### Data supplied:

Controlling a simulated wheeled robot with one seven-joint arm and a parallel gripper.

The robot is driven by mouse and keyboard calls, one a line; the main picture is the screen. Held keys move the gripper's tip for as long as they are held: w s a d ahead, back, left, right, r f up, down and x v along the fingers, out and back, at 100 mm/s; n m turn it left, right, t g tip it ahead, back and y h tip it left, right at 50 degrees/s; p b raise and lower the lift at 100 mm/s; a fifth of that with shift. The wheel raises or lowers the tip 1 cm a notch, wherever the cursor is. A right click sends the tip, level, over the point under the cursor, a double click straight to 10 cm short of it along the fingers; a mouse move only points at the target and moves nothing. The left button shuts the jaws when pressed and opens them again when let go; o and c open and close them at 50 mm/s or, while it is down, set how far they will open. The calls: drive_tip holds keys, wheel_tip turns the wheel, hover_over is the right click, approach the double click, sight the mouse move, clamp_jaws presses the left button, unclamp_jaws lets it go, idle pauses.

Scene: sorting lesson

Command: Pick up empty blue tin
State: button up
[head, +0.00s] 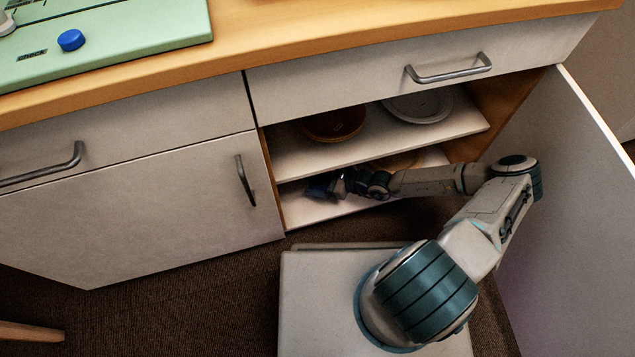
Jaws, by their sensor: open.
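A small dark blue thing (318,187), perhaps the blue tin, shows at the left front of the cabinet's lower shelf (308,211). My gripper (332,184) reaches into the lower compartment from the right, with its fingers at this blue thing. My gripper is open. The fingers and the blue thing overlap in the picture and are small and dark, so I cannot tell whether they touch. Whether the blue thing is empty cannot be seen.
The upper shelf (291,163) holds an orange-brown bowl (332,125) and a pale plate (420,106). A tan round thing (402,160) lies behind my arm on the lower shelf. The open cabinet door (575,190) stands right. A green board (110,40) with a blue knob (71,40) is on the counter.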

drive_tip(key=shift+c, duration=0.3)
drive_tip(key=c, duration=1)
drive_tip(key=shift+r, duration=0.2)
--
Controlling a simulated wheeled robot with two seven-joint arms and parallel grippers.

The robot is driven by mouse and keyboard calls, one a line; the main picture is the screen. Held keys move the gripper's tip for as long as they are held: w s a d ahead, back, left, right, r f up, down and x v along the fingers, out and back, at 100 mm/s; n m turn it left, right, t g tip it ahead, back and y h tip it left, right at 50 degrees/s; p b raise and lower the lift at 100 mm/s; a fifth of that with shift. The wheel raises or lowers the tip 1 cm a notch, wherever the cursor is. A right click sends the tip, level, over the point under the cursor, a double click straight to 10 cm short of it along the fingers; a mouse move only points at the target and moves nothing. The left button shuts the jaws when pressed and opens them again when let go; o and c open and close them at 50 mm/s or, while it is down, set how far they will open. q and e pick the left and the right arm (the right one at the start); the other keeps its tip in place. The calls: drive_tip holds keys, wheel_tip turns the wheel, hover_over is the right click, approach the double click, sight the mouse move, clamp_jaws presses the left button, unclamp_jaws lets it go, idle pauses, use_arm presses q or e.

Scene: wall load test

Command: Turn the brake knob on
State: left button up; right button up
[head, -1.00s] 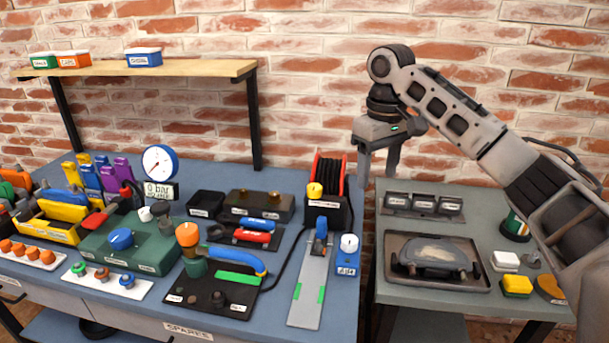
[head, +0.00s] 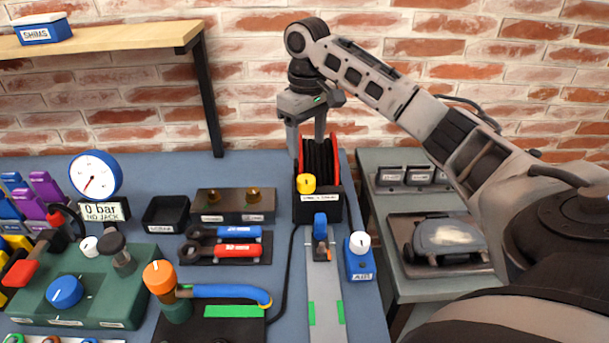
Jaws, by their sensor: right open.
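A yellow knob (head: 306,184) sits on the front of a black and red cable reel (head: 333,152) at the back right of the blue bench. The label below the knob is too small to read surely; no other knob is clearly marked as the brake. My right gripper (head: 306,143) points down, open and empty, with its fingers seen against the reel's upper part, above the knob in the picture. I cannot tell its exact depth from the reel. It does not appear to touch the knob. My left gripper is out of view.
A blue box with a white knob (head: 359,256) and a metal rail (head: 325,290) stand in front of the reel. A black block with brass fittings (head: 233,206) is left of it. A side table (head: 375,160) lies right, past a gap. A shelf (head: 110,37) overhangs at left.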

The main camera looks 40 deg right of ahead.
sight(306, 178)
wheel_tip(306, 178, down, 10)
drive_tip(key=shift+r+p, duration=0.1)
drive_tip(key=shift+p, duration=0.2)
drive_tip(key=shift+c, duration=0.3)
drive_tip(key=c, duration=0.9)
...
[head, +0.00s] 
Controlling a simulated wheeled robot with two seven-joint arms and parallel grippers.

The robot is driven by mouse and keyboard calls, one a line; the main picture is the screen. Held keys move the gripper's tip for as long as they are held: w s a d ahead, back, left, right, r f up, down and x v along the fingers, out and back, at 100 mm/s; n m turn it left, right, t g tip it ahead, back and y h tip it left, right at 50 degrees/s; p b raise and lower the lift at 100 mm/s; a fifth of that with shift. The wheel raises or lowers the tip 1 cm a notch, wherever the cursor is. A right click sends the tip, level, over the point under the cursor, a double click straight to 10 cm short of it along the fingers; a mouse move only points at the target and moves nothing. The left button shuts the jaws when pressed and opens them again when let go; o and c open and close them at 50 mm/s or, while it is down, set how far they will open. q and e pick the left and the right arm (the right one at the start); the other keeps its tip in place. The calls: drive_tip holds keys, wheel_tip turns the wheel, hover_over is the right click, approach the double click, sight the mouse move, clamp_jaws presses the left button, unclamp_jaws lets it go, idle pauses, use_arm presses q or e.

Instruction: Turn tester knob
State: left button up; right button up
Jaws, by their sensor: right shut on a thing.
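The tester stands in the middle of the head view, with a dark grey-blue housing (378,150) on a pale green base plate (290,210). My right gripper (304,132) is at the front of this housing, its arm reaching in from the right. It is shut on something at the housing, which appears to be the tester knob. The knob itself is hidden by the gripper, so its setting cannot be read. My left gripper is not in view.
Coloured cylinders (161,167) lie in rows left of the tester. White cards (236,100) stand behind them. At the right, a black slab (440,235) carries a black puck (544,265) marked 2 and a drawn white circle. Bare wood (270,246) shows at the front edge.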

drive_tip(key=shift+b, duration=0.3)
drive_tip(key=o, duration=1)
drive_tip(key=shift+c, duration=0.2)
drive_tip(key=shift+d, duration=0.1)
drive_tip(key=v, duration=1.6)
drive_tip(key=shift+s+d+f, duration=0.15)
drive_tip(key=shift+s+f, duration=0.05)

### Work instructions:
List each line in the listing that contains the string "Scene".

### Worked solution:
Scene: sorting lesson
Scene: wall load test

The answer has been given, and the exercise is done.